When we sat down for lunch, I more or less ignored him, talking instead to the friend who’d invited me to be on the panel and to a couple of the panelists whom I was meeting for the first time. Eventually, though, the Iranians in the group—I and a friend who’d been in the audience were the only two non-Iranians present—started to talk about things Iranian: who had been to Iran recently, what political developments were worth talking about, which writers, Iranian and Iranian-American, were worth reading, and so on. To this point, the discussion had been entirely in English, but then this man announced that he had a joke to share. “I’m sorry, Richard,” he turned to me and my friend, “but I need to tell the joke in Persian. Otherwise it won’t make sense. I’ll try to translate it when I’m through.”

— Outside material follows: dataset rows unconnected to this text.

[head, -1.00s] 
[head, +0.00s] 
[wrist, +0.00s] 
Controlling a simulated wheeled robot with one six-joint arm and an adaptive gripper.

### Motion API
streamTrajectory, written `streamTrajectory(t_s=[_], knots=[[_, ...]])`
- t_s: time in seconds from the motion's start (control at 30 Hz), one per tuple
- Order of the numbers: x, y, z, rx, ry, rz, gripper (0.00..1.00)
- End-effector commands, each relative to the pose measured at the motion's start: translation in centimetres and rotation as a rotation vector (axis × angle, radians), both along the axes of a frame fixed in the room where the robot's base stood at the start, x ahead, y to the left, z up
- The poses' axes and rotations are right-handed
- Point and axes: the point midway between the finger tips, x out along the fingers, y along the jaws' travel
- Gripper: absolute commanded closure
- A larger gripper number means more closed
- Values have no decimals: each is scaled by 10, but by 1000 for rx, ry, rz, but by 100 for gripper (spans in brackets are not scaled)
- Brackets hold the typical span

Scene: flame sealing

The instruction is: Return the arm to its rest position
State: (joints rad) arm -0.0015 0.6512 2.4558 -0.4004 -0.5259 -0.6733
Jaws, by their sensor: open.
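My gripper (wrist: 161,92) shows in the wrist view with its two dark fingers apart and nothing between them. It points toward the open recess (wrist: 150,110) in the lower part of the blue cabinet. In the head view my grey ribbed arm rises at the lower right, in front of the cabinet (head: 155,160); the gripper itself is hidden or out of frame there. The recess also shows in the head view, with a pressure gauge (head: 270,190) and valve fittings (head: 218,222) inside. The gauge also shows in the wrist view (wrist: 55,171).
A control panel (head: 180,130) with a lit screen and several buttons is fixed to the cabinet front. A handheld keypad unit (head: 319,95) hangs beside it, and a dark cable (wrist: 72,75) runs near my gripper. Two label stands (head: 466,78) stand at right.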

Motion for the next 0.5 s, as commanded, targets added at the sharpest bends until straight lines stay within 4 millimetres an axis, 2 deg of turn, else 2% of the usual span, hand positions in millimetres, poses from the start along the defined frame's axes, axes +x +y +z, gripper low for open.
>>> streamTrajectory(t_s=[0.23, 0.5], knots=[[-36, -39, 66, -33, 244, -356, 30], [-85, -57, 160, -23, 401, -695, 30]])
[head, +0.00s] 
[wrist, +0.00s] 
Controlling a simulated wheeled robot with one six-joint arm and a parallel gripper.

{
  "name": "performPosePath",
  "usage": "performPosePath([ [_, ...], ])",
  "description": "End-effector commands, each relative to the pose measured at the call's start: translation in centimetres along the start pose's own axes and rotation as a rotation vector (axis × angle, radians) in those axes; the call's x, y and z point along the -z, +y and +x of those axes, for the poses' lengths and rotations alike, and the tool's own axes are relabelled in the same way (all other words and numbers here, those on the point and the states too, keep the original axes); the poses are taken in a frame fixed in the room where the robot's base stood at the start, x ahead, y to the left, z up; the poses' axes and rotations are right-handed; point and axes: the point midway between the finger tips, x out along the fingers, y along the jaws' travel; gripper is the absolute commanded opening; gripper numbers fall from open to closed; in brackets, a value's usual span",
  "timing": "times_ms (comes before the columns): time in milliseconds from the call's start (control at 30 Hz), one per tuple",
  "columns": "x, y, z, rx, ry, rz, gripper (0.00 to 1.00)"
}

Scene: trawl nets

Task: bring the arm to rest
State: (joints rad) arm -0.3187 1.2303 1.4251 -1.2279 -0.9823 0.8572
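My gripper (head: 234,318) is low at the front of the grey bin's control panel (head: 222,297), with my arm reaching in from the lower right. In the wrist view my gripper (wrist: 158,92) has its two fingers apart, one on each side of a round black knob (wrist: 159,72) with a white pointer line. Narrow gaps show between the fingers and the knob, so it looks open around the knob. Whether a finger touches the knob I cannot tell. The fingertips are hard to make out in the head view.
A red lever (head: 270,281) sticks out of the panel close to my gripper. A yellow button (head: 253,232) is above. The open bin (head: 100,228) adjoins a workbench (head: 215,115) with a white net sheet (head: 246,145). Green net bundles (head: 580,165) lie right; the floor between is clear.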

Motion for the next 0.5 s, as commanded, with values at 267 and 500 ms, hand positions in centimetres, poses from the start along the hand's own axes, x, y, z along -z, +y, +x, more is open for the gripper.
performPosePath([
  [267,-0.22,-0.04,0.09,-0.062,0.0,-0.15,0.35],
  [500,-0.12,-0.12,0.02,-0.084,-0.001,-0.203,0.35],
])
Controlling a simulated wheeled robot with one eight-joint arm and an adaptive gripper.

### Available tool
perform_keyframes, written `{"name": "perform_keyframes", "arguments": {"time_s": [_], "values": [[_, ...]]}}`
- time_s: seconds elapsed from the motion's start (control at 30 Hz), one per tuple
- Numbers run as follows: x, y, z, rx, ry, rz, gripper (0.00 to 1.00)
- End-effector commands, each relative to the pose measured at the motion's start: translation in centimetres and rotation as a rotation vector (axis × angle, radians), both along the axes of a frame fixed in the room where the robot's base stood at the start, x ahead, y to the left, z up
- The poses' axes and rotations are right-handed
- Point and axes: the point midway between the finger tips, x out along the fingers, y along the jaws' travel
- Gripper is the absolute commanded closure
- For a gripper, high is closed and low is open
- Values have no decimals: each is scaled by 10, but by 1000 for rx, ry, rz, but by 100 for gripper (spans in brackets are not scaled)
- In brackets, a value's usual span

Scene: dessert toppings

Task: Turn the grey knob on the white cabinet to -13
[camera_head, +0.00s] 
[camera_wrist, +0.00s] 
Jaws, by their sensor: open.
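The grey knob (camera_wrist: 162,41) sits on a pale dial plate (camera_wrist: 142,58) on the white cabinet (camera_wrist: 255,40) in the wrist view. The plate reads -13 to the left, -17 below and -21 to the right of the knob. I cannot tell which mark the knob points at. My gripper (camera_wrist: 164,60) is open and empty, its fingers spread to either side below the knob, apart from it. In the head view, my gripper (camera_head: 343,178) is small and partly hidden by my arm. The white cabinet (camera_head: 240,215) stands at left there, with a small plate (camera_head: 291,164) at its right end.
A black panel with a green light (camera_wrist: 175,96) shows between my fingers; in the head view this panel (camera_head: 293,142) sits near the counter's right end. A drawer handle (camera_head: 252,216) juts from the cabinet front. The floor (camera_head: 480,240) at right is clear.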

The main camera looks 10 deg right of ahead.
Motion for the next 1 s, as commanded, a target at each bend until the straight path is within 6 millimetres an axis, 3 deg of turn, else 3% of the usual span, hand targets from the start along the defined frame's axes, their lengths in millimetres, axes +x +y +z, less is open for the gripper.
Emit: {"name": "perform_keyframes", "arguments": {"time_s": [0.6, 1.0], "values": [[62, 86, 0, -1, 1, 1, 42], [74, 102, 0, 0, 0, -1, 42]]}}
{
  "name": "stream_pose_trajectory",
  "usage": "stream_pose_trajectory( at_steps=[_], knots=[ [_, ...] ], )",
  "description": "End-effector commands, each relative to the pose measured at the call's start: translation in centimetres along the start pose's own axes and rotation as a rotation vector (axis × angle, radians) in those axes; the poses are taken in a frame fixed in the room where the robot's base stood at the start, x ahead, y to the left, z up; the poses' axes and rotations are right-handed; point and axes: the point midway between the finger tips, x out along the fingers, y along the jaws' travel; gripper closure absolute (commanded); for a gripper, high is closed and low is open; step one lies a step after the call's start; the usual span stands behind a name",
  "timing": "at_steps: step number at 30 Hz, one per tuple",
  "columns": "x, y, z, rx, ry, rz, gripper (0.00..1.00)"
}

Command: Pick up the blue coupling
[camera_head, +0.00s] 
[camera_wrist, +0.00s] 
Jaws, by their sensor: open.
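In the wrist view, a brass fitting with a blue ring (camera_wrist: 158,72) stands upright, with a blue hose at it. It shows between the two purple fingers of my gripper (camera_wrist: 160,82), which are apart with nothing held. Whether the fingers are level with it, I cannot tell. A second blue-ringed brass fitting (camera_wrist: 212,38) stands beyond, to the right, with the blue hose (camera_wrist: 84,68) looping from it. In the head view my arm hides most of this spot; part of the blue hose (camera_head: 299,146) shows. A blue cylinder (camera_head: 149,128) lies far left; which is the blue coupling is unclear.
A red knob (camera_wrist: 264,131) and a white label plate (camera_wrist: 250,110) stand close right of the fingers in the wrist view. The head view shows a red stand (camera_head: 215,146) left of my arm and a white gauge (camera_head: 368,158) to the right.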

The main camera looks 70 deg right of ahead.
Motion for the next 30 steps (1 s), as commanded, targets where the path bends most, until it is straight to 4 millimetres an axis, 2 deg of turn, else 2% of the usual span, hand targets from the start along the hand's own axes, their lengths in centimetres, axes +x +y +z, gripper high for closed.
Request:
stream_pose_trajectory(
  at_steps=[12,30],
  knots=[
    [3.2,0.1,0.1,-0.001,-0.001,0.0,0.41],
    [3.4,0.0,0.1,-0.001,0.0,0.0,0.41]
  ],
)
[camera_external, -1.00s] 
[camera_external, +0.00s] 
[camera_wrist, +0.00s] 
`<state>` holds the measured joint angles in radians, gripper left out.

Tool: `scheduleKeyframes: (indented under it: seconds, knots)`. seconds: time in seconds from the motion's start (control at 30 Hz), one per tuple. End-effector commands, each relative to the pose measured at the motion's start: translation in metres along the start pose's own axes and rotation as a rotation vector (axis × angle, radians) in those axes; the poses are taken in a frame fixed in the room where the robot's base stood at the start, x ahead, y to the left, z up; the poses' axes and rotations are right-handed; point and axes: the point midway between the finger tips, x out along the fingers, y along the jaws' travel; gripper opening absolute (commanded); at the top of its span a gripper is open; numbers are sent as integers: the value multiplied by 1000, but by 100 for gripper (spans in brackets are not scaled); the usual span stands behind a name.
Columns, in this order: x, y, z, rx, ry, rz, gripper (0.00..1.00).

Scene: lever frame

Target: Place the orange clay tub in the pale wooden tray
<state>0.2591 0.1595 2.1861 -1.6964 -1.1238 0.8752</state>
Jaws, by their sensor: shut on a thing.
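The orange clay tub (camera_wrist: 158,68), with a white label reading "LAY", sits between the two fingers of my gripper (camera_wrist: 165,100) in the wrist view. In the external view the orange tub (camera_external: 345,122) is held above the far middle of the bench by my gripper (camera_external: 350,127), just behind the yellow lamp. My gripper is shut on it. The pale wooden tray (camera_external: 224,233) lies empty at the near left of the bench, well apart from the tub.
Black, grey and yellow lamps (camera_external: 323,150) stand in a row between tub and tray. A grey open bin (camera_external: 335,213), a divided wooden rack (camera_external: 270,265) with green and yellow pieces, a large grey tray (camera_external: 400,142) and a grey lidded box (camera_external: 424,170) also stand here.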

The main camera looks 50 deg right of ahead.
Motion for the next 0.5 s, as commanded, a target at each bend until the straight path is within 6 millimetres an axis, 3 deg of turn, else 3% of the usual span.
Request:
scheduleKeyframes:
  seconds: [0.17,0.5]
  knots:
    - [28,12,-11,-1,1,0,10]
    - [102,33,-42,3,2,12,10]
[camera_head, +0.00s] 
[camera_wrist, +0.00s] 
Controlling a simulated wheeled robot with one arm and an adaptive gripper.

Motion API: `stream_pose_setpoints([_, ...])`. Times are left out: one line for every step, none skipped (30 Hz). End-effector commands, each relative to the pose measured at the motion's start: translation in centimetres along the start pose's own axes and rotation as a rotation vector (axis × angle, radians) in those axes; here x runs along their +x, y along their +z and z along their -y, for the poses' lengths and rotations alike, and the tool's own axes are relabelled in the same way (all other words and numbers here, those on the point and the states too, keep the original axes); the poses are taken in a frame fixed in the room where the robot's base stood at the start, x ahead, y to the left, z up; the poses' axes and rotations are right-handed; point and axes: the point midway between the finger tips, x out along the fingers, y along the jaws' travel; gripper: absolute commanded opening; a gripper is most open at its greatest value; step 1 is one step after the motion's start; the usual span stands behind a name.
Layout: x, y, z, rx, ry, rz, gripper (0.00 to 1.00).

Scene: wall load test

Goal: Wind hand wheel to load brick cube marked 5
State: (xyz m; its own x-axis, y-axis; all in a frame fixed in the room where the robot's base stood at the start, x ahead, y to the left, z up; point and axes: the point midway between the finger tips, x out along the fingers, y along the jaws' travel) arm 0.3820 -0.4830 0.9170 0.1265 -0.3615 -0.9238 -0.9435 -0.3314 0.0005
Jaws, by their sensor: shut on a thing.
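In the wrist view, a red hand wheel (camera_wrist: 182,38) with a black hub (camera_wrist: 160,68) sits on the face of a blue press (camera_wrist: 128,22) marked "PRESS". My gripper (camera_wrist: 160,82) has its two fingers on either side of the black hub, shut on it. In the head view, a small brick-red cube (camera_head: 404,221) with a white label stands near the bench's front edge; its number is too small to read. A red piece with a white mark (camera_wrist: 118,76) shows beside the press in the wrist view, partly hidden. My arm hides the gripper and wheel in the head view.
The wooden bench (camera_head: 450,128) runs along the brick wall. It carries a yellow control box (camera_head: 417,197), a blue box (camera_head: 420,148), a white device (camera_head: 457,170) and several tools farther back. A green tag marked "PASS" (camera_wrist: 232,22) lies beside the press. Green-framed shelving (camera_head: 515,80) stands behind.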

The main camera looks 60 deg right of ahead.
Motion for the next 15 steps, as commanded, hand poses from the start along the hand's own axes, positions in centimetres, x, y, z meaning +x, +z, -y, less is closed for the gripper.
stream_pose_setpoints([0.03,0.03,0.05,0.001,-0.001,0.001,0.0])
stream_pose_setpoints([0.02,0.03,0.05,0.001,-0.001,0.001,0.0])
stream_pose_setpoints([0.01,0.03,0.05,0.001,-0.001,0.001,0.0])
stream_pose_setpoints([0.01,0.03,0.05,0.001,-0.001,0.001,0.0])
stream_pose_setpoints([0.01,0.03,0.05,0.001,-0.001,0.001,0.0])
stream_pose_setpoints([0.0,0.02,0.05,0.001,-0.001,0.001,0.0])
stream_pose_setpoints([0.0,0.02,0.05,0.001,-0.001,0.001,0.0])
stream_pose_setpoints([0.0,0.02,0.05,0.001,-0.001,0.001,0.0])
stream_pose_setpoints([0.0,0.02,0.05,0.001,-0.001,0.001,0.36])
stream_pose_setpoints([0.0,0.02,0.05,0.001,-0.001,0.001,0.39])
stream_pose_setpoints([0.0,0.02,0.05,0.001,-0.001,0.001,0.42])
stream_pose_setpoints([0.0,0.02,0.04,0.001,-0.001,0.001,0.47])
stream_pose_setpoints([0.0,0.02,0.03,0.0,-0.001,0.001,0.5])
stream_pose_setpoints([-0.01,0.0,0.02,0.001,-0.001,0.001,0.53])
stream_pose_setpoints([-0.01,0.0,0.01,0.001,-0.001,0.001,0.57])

I don’t remember the joke itself, just that it was off-color and that the punchline turned on the Persian word kir, which means penis. I laughed along with everyone else when he was through telling it and then turned to explain it to my non-Iranian friend. There was no way our discussant could have known, because he never bothered to ask, that even though I did not read Persian, and while I was certainly not a fluent speaker of the language, I did understand it well enough to get the joke and the cultural references it contained. He listened with a level of surprise I found quite satisfying as I retold the joke to my friend in English. “Wow!” our discussant exclaimed, a small hint of what I hoped was embarrassment creeping into his voice. “Your Persian is much better than I expected. Congratulations!” I don’t remember if I did anything other than smile in response, but I was not sorry to say goodbye to him when the lunch was over, and I have not been sorry that our paths have not crossed again.